En attendant, au-delà du processus électoral, c’est sur l’idée même d’Europe que nous devons travailler. Le Président de la République l’avait rappelé en 2017, lors de son fameux discours de la Sorbonne, en invitant à « rendre l’Europe à elle-même et à la rendre aux citoyens européens ».
Quand des crises et des défis se dressent face à l’Europe, il faut voir celle-ci comme un rempart, et non comme un bouc émissaire. Dans le monde ouvert d’aujourd’hui, on sait très bien que c’est l’union qui fait la force. N’oublions pas que seule une réponse collective a permis de gérer la crise de la dette et de traiter la crise migratoire.

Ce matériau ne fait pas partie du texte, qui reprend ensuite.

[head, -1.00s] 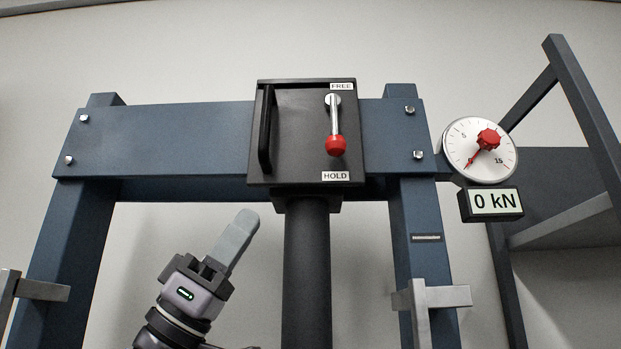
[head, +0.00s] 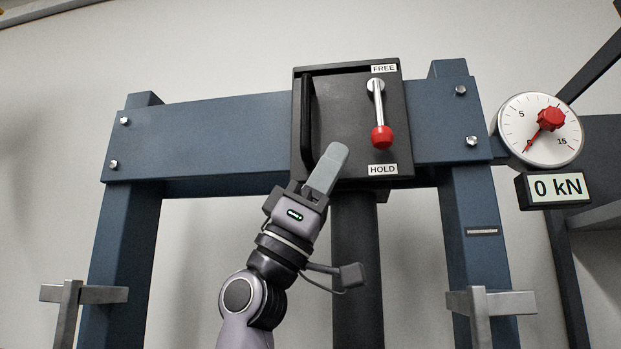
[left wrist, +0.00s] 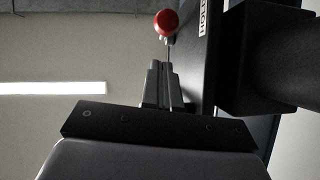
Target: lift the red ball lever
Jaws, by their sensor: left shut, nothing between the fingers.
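The red ball lever (head: 381,137) is on the front of a black box (head: 345,110) on the press crossbeam. Its silver rod hangs down from a pivot near the FREE label, with the red ball just above the HOLD label. My left gripper (head: 335,153) is shut and empty, with its fingertips in front of the box's lower part, left of and slightly below the ball. In the left wrist view the red ball (left wrist: 166,21) shows beyond the shut fingertips (left wrist: 158,66), apart from them in the picture. My right gripper is not in view.
A black vertical handle (head: 306,125) stands on the box's left side. A blue frame (head: 210,145) holds the box, with a dark column (head: 356,260) below it. A round gauge (head: 540,130) and a display reading 0 kN (head: 553,188) are at the right.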

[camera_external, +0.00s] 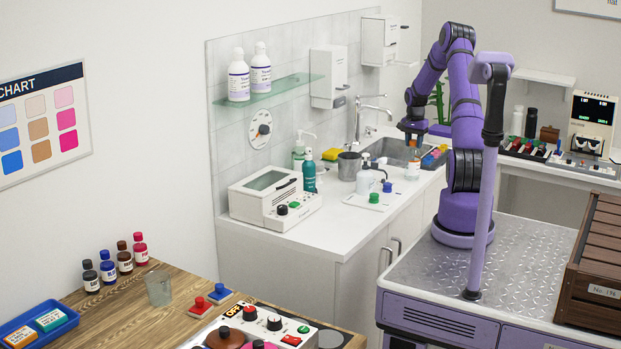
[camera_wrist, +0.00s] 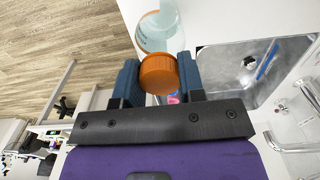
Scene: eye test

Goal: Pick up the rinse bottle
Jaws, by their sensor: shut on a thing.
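The rinse bottle is a clear bottle with a pale label and an orange cap. In the wrist view the bottle (camera_wrist: 160,32) points away from me, its orange cap (camera_wrist: 158,74) between my two blue fingers. My gripper (camera_wrist: 157,82) is shut on the cap. In the external view my gripper (camera_external: 413,142) is above the counter by the sink, with the bottle (camera_external: 413,170) upright below it. My fingers partly hide the cap there. I cannot tell whether the bottle's base touches the counter.
The sink (camera_external: 392,150) is just behind the bottle, with a faucet (camera_external: 372,108). The counter's front edge is close.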

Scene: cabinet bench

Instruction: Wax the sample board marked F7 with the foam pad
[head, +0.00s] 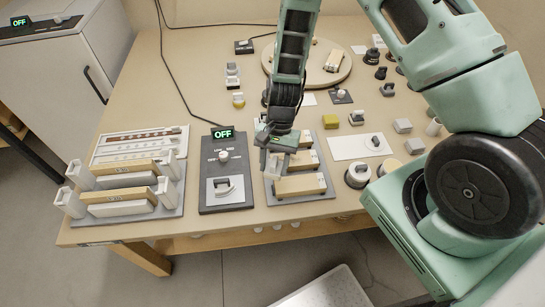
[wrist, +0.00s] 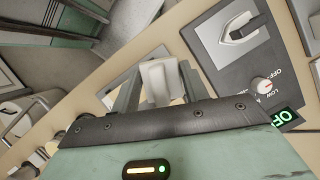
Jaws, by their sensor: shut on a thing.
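My gripper (head: 268,158) is shut on a pale grey-white block (head: 273,167), held over the left side of the grey rack right of the dark OFF unit. In the wrist view the block (wrist: 160,80) sits between the two fingers. I cannot tell for sure whether it is the foam pad. Tan sample boards lie on this rack, the front one (head: 299,185) clear of the gripper and others partly behind it. Two more boards, front (head: 123,194) and back (head: 124,169), stand in the left rack. Their marks are too small to read, so I cannot pick out F7.
The dark control unit (head: 224,165) with a knob and a small iron-like tool stands left of my gripper. A round board (head: 325,72) is at the back.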

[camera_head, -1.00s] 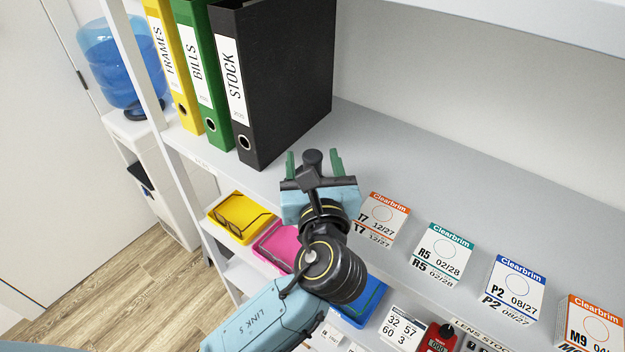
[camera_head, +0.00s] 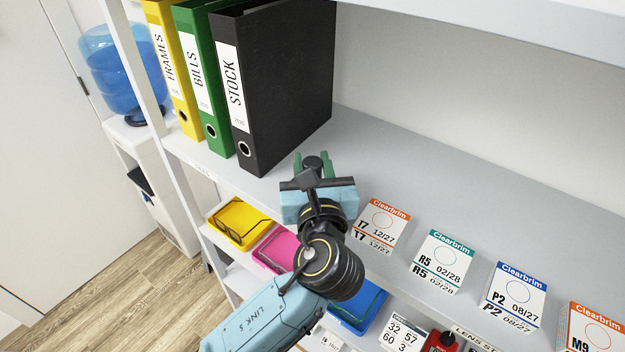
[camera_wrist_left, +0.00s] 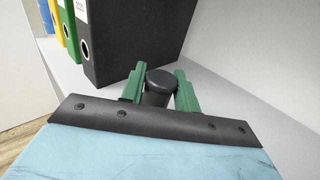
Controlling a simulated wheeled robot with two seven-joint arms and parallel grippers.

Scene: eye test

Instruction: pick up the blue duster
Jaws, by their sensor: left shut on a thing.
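My left gripper (camera_head: 312,166) is above the upper shelf, in front of the black binder. Its green fingers are closed on a dark, round-topped cylinder (camera_wrist_left: 160,80), which stands upright between them in the left wrist view. The cylinder's lower part is hidden by the gripper body, so I cannot tell whether it touches the shelf or whether it is part of a duster. No blue duster can be made out in either view. My right gripper is not in view.
Yellow, green and black binders (camera_head: 290,85) stand left on the upper shelf (camera_head: 400,165). Several Clearbrim boxes (camera_head: 443,262) line its front edge. Below are yellow (camera_head: 222,215), pink and blue trays. A water cooler (camera_head: 150,165) stands left. The shelf's back is clear.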

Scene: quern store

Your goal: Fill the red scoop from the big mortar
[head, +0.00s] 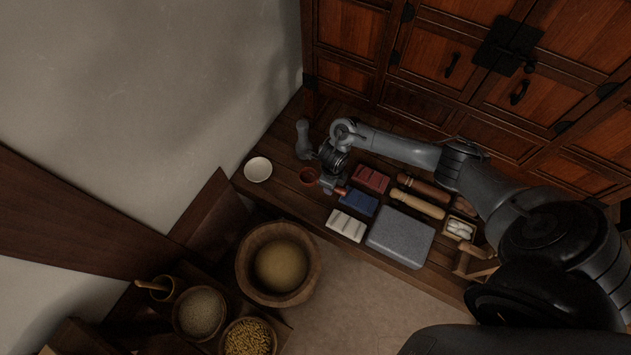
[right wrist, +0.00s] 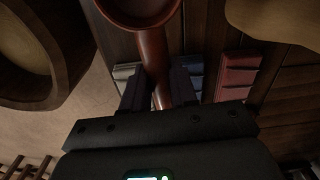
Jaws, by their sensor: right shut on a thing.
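The red scoop (head: 308,175) is over the wooden bench in the head view. My right gripper (head: 335,187) is shut on its handle (right wrist: 154,55); its bowl (right wrist: 138,8) points away from the gripper at the top of the right wrist view. I cannot tell what the bowl holds. The big mortar (head: 243,262) is a wide wooden vessel with tan meal inside, standing below and left of the scoop in the head view. It also shows at the left of the right wrist view (right wrist: 40,88). The scoop is apart from it. My left gripper is not in view.
A white dish (head: 257,169) sits on the bench left of the scoop. Red (head: 370,179), blue (head: 358,203) and white (head: 346,226) blocks and a grey slab (head: 400,237) lie to the right. A grain bowl (head: 200,313) and a bean bowl (head: 250,338) stand near the mortar.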

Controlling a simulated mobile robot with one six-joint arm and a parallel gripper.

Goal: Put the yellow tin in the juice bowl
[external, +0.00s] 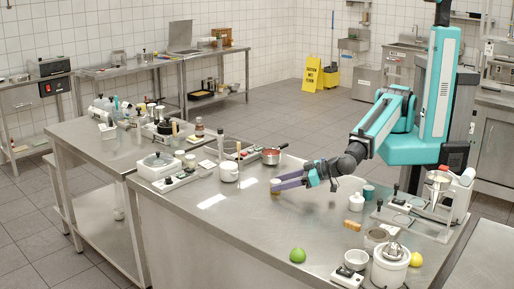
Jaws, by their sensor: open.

L’Europe est non pas la raison des problèmes, mais bien la solution aux grands défis. Le repli sur soi que certains prônent serait suicidaire. Il n’y a qu’à voir nos amis britanniques qui doutaient hier de l’Europe et qui doutent aujourd’hui de la sortie de l’Europe.
On ne peut pas nier, bien sûr, que les institutions européennes connaissent une véritable crise de légitimité. À cet égard, je ne pense pas, compte tenu de la crise que traversent nos propres institutions dans le contexte du mouvement des « gilets jaunes », qu’il soit opportun d’organiser un référendum national le 26 mai prochain, jour des élections européennes. Le RDSE est opposé aux mélanges des genres, ce qui ne fera que diluer les enjeux européens.
Mes chers collègues, pour terminer, je reprendrai les mots de l’ancien président de la Grèce, Constantin Caramanlis, profondément européen : « Aveuglés par les différences de surface, ils n’ont pas su voir l’unité de la profondeur ».
À l’approche de la campagne européenne, nous devons en effet en revenir aux fondamentaux de l’Union européenne, rappeler que la plupart des États membres partagent un socle de valeurs démocratiques et inciter les dirigeants à fixer rapidement un nouveau cap ambitieux et novateur à notre cher et vieux continent. (Applaudissements sur les travées du groupe du Rassemblement Démocratique et Social Européen, du groupe Les Indépendants – République et Territoires et du groupe Union Centriste.)
M. Richard Yung, rapporteur. Très bien !
M. le président. La parole est à M. Jean Louis Masson.
M. Jean Louis Masson. Monsieur le président, madame le ministre, je profiterai de cette intervention pour faire remarquer à notre rapporteur qu’il ferait bien de lire le règlement du Sénat, lequel permet le dépôt d’une motion tendant à opposer l’exception d’irrecevabilité comme je viens de le faire.
Le rapporteur a le droit d’être un européiste, un fédéraliste, de promouvoir des élections globales et non plus nationales,…
M. Richard Yung, rapporteur. Oui, et c’est tout à mon honneur !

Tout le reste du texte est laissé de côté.